Couldn't disagree with you more. No one's getting turned away at the door because of making mistakes in this life. It's what makes us human, after all.
With all due respect, I get tired of the Yoda "there is no try" thing over and over on this thread. I don't agree with this at all and it is basically shaming people for having a relapse. In my opinion, this approach is not conducive to recovery. In life and and especially in Nofap there is a whole lot of try. If you are able to always "do" without trying and failing, hurray for you, you are superman. For the rest of us mere humans, trying and failing is a necessary part of life. Otherwise there would be no need for this group.
I think sometimes people need to hear different things to keep on track. One of my kids needs encouragement to try harder getting homework done and not goofing off. Another one needs to be told to chill out and not stress out trying to get the highest grade in the class. Each of those messages is appropriate as long as it is directed toward the person who most needs that message, but harmful when directed at the person who already errs by going to an extreme in that direction. My legalistic upbringing produced in me a lifelong issue with guilt, shame, anxiety and depression. So for me it has been a journey to accept God's love for me and not to see it as something that has to be earned by good behavior. That has been easier for me to understand after having children. I love my children no matter how many times they mess up. I want to help them not mess up because I want them to be happy and grow into the best versions of themselves they can be. But I love them regardless. To me, beginning to see God in this way is incredible good news that revives my spirit when I feel like despairing. I don't want to hijack the page or stir up controversy with a religious discussion. However, in my own case, religious issues are at the core of my PMO struggles and the identity confusion I have been working through. At this holiday season, I wish grace and peace to all of you, of any religion or non-religion, who are pondering these kinds of questions.
I think you are both right. There’s nothing more powerful than the experience of universal love of God. It may be that because of this love we are denied “bliss” until we overcome imperfection with his help. Many smarter folks in the past embraced this idea. For example, CS Lewis said that the doors of hell are closed from the inside. As soon as they open, transformation and purification will come in. Dostoyevsky had a proverb about a proud man. He died and became aware of himself in a dry and empty desert as a disembodied soul. A voice said to him, “walk 10 thousand years east and you will find freedom and peace.” He said, “why should I?” And sat down. He sat like that for 10 000 years. Then got up. And started walking east. We are all loved and we must all put in the work. all must take place in good time. Being able to overcome yourself is a life-long process... or may be even longer. peace friends!
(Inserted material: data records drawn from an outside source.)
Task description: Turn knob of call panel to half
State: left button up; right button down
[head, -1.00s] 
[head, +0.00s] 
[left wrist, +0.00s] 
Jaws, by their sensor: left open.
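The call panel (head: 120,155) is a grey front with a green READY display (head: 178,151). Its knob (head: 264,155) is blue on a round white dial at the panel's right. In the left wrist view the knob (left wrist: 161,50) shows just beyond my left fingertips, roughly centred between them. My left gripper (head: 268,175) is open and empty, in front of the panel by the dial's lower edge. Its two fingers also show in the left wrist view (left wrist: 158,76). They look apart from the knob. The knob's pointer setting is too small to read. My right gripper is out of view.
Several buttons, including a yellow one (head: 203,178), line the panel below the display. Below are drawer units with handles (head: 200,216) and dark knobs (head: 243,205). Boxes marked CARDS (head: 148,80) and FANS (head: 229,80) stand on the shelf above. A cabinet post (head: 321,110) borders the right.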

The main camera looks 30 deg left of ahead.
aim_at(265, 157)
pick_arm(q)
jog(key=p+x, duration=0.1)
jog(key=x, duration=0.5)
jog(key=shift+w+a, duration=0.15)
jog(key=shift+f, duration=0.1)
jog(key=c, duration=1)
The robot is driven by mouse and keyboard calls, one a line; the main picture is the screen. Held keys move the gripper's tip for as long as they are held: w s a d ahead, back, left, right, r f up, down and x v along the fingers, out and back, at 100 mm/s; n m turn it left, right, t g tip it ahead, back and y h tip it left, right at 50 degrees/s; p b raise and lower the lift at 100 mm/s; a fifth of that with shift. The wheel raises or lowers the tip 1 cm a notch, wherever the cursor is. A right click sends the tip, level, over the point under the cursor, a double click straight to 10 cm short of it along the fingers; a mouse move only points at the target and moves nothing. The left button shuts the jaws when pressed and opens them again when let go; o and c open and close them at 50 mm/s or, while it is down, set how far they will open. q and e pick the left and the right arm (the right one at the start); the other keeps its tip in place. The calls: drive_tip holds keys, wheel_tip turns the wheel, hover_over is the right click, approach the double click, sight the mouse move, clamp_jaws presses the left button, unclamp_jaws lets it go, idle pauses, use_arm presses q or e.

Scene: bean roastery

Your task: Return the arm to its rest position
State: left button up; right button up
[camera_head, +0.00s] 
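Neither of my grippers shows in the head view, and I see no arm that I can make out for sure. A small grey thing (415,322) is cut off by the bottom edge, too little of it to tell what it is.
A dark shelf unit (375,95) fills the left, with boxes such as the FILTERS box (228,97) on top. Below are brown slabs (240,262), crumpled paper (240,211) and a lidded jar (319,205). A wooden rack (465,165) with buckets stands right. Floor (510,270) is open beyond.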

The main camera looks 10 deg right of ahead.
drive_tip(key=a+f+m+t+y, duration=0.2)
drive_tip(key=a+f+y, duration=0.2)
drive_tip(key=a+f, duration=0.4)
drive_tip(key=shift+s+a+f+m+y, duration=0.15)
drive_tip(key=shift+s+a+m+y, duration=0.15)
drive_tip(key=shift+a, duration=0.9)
And hey, I love yoda. I think his point is that when you do something, do it wholeheartedly. If you fail, that means that a part of you is not pulling its weight. You are not on it completely. You need to figure out why. And do again.
Yoda could not see the Sith coming, and when Sidious emerged, along with Vader, Yoda fled. I have no respect for Yoda.....just sayin..
Right, we are flawed humans since the beginning when eve and adam bit of the fruit. Our nature is to sin, we deserve hell because of the sinful and rebellious decisions we have made, however Christ came to offer salvation from the pit of hell and eternal damnation. Its whether we accept to believe that He indeed did suffer on the cross for us or not which will determine if we are saved from hell or not. I'm not sure if you believe in the Word or not, but its all biblical, "For God will bring every deed into judgement, including every hidden thing, whether it is good or evil." Ecclesiastes 12:14
Right, I agree, it is with the heart, and that is the point I was trying to communicate. I am no exception, I have failed many times and am by no means better than anyone else. Our end goal every time we focus on the goal again should be to 'do' 'accomplish' 'master' rather than always trying.
Hey @artifact, I was never intending to shame anyone because I am in the same boat and why would I think I have the right to shame someone when I am on this forum for support myself.
All good mate, I respect your point of view. I hope you can understand where I was coming from and I'm sure as a father you want the best for your children just like our Heavenly Father wants the best for us. I'm not coming from a legalistic stance at all, the core of my point was that our hearts should be broken for the Truth which brings repentance and the desire to change once and for all.
I dunno.. I don't care what anybody says. I thought Part 3 was pretty good lol. 1 and 2.. eh. But 3 was excellent. Especially the second half where you really see Anakin transform.
Oh yeah, nothing says “quality film making” more than a 45 minute scene of ewoks celebrating in part 6. Bottom line: LOTR Is waaay better
Sunday check in. Got to gym this morning - put me in a good mood and hope to get down more often, especially when I'm feeling like a relapse may occur...
Monday check in. Had sexy time with the gf 3 nights in a row. Flatline wasn't instant this time after the first. But by 3rd time was pretty disinterested in sex An improvement I'm happy with.
I'm not sure what you call that, really. Sort of fake-British maybe. But waaayyyyy different from Anakin's voice.